I can't do angel investing in Southern Illinois and I don't want to be looking at my life in 5 years and wonder why I haven't gotten better or made the world a better place. This is a valid way to help improve my world. People seem to be getting something out of it. As soon as it is a waste of time I'll stop.

Good luck and for goodness sake, stop thing you are anything but untapped potential. There are lots of people like me out in the workforce that are so much better than you are, you can't even understand the divide yet.

Anonymous said...

You sure are angry. Jeez.

Seeing as you don't know who I am, let me assure you that (1) I have worked outside of the academy and (2) I'm certainly not from around here.

Your success in riding the dot com bubble doesn't grant you omniscience. Do you want dialogue that runs in both directions, or do you want to continue your onastic rants?

Anonymous said...

By the way, as I reread comment #1, my point is not that you can't use business methods to 'fix' academia.

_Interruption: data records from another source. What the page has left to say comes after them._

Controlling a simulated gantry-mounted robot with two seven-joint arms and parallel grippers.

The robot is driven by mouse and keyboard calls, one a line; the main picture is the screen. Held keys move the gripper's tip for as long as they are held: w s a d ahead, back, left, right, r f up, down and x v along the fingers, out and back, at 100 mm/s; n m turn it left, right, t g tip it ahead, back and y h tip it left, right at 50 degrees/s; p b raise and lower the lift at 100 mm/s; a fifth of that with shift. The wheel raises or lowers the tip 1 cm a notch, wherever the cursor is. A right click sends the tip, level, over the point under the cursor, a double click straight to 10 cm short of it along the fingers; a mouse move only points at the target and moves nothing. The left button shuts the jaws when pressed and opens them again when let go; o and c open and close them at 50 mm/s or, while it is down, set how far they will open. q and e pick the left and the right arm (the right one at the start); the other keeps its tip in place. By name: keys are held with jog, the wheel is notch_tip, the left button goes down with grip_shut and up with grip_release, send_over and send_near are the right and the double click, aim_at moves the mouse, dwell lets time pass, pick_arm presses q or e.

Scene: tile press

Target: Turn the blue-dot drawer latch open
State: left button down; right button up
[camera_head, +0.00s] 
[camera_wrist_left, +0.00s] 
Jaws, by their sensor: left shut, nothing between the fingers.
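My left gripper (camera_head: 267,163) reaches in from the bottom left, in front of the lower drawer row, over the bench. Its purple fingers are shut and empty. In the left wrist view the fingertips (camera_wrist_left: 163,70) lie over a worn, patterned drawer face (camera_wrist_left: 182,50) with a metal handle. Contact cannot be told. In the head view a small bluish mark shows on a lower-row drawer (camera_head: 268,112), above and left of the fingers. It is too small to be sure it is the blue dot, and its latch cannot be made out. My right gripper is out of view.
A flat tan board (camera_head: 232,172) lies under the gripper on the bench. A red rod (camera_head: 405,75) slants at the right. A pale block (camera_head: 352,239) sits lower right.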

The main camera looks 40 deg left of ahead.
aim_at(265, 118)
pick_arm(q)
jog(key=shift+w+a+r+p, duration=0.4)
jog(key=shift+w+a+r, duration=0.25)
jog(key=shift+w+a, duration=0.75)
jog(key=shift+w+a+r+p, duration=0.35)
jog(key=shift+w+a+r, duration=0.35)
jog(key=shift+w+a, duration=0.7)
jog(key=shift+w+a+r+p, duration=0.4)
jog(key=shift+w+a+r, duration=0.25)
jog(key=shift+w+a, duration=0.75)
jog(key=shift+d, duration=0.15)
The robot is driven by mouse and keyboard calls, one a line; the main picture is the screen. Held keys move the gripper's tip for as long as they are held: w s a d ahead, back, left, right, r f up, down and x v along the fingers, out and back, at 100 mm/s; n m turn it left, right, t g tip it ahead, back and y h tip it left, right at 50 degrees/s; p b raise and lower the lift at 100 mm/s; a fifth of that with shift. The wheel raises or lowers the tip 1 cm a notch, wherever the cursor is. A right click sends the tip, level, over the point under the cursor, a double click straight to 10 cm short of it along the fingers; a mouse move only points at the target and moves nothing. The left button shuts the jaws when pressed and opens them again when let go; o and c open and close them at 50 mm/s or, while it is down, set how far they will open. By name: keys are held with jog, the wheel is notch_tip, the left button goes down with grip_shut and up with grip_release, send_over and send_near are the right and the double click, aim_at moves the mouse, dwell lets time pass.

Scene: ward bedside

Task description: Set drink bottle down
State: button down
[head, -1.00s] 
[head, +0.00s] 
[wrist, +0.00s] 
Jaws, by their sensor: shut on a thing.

Obviously, you can, and especially in terms of finances, you should. My concern is that things get very dangerous when we push the metaphor too far.

PeterG said...

I'm not angry, I just think you aren't very smart and a waste of my time. I'm blowing you off. :)

You are right, being successful isn't the reason I know more than you. My success was based on luck, but only by being unbelievably good and working very, very hard do you have a chance to be as lucky as I was. "The harder I work the luckier I get," is the phase you should be repeating to yourself.

Anonymous said...

Money doesn't buy class, I suppose. Too bad. As I leave, so does 1/3 of your readership.

PeterG said...

Sometimes it is better to actually read the blog posts before commenting. It isn't fair to filter my writings through your issues and claim I'm wrong based on a scrambled view.

I was thinking you were about half of the readership, not 1/3? I guess I'll never make payroll around here now. :)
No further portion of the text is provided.